Supplied material
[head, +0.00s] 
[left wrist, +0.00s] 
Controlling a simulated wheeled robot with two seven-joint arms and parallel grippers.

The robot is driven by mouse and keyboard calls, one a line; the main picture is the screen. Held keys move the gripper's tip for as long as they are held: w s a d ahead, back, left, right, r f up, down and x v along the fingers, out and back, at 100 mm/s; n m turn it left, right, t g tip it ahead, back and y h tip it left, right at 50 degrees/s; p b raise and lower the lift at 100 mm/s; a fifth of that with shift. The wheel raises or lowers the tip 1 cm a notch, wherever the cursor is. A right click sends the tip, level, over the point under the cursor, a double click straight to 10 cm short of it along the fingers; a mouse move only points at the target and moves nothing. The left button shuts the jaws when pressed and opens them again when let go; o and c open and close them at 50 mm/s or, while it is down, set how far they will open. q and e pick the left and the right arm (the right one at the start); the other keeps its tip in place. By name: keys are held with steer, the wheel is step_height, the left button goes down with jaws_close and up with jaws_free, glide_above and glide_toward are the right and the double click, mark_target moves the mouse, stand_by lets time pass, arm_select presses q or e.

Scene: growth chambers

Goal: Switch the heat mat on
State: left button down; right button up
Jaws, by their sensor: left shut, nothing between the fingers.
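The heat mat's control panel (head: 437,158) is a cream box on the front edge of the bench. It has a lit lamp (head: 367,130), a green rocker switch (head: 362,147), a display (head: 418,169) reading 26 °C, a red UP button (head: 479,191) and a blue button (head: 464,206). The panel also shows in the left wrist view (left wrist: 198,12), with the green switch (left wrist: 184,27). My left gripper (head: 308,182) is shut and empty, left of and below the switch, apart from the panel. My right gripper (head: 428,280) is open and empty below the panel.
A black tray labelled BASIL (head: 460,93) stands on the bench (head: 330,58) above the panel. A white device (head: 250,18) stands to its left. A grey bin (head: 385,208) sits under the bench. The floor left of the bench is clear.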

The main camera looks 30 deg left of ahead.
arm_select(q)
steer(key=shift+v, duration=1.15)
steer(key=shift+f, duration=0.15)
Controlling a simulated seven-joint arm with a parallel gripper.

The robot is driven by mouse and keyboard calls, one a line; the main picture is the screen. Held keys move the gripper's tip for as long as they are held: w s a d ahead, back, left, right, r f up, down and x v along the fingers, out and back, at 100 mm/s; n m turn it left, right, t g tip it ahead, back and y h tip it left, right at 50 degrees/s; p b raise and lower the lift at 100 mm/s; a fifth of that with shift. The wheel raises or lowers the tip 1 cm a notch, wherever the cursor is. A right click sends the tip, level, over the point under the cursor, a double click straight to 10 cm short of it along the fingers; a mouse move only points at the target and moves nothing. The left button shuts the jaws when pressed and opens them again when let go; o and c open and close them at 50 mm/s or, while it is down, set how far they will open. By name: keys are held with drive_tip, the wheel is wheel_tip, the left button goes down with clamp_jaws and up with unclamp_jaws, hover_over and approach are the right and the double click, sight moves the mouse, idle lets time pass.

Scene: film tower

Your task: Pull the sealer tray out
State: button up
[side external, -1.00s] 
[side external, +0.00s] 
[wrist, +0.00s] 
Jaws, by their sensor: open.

Given request
Copy out each line exactly as written.

Answer for the task
[head, +0.00s] 
[left wrist, +0.00s] 
Controlling a simulated wheeled robot with two seven-joint arms and parallel grippers.

The robot is driven by mouse and keyboard calls, one a line; the main picture is the screen. Held keys move the gripper's tip for as long as they are held: w s a d ahead, back, left, right, r f up, down and x v along the fingers, out and back, at 100 mm/s; n m turn it left, right, t g tip it ahead, back and y h tip it left, right at 50 degrees/s; p b raise and lower the lift at 100 mm/s; a fifth of that with shift. The wheel raises or lowers the tip 1 cm a notch, wherever the cursor is. A right click sends the tip, level, over the point under the cursor, a double click straight to 10 cm short of it along the fingers; a mouse move only points at the target and moves nothing. The left button shuts the jaws when pressed and opens them again when let go; o and c open and close them at 50 mm/s or, while it is down, set how far they will open. q and e pick the left and the right arm (the right one at the start); the other keeps its tip in place. By name: keys are held with steer, the wheel is step_height, the left button goes down with jaws_close and up with jaws_free, glide_above and glide_toward are the right and the double click, mark_target moves the mouse, stand_by lets time pass, arm_select presses q or e.

Scene: growth chambers

Goal: Switch the heat mat on
State: left button down; right button up
Jaws, by their sensor: left shut, nothing between the fingers.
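The heat mat's control panel (head: 437,158) is a cream box on the front edge of the bench. It has a lit lamp (head: 367,130), a green rocker switch (head: 362,147), a display (head: 418,169) reading 26 °C, a red UP button (head: 479,191) and a blue button (head: 464,206). The panel also shows in the left wrist view (left wrist: 198,12), with the green switch (left wrist: 184,27). My left gripper (head: 308,182) is shut and empty, left of and below the switch, apart from the panel. My right gripper (head: 428,280) is open and empty below the panel.
A black tray labelled BASIL (head: 460,93) stands on the bench (head: 330,58) above the panel. A white device (head: 250,18) stands to its left. A grey bin (head: 385,208) sits under the bench. The floor left of the bench is clear.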

The main camera looks 30 deg left of ahead.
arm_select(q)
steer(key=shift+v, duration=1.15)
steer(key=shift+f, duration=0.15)
Controlling a simulated seven-joint arm with a parallel gripper.

The robot is driven by mouse and keyboard calls, one a line; the main picture is the screen. Held keys move the gripper's tip for as long as they are held: w s a d ahead, back, left, right, r f up, down and x v along the fingers, out and back, at 100 mm/s; n m turn it left, right, t g tip it ahead, back and y h tip it left, right at 50 degrees/s; p b raise and lower the lift at 100 mm/s; a fifth of that with shift. The wheel raises or lowers the tip 1 cm a notch, wherever the cursor is. A right click sends the tip, level, over the point under the cursor, a double click straight to 10 cm short of it along the fingers; a mouse move only points at the target and moves nothing. The left button shuts the jaws when pressed and opens them again when let go; o and c open and close them at 50 mm/s or, while it is down, set how far they will open. By name: keys are held with drive_tip, the wheel is wheel_tip, the left button goes down with clamp_jaws and up with unclamp_jaws, hover_over and approach are the right and the double click, sight moves the mouse, idle lets time pass.

Scene: film tower

Your task: Pull the sealer tray out
State: button up
[side external, -1.00s] 
[side external, +0.00s] 
[wrist, +0.00s] 
Jaws, by their sensor: open.

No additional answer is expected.